- [Exercise]
Check each line of the listing for the string "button", count the lines that have it, and answer with that number only.

┌─ Information supplied

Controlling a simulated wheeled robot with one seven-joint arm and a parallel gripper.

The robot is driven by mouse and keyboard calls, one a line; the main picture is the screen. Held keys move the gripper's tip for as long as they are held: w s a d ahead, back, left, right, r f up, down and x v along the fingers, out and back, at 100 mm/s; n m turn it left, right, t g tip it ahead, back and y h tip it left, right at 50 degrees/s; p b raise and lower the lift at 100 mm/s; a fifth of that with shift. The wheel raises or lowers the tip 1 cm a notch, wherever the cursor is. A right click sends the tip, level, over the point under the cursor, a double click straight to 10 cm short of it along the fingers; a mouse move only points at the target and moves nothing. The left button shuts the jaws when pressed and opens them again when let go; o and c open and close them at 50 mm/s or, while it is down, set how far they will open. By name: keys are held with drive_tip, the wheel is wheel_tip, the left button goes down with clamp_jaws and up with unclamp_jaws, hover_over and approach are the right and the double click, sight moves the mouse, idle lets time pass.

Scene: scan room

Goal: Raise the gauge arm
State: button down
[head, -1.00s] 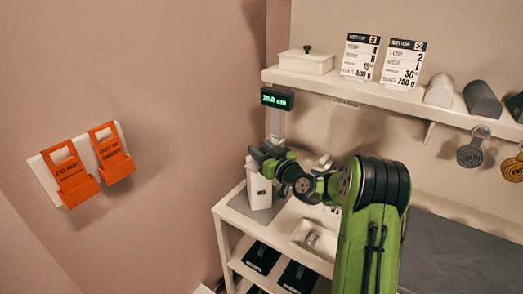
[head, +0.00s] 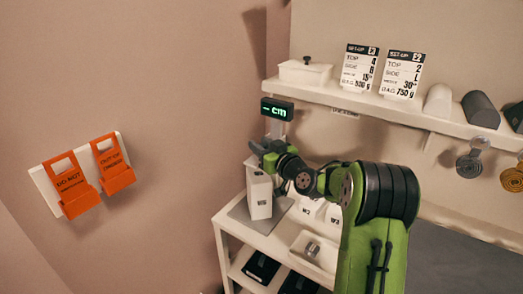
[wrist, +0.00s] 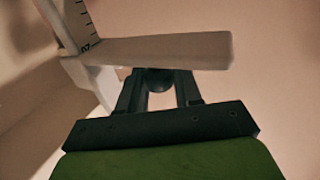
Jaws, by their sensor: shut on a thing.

└─

- [Complete response]
2